### TASK BRIEF
Emit a verbatim copy of the lines running from the line with "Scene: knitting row" through the end of the material below.

►

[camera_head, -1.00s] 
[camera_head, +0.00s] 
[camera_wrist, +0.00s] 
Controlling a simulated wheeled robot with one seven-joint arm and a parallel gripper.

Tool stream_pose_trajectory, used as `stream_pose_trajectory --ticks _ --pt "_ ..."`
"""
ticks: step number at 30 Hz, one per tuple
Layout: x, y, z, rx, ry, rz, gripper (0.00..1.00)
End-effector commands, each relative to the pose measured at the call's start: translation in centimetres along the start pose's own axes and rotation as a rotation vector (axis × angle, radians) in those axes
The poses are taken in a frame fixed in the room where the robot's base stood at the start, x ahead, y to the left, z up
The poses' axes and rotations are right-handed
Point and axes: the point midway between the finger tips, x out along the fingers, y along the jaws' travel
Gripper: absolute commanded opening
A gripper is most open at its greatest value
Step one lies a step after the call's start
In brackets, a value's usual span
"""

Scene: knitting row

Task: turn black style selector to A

◄

### RESPONSE TO THE EXERCISE
Scene: knitting row

Task: turn black style selector to A

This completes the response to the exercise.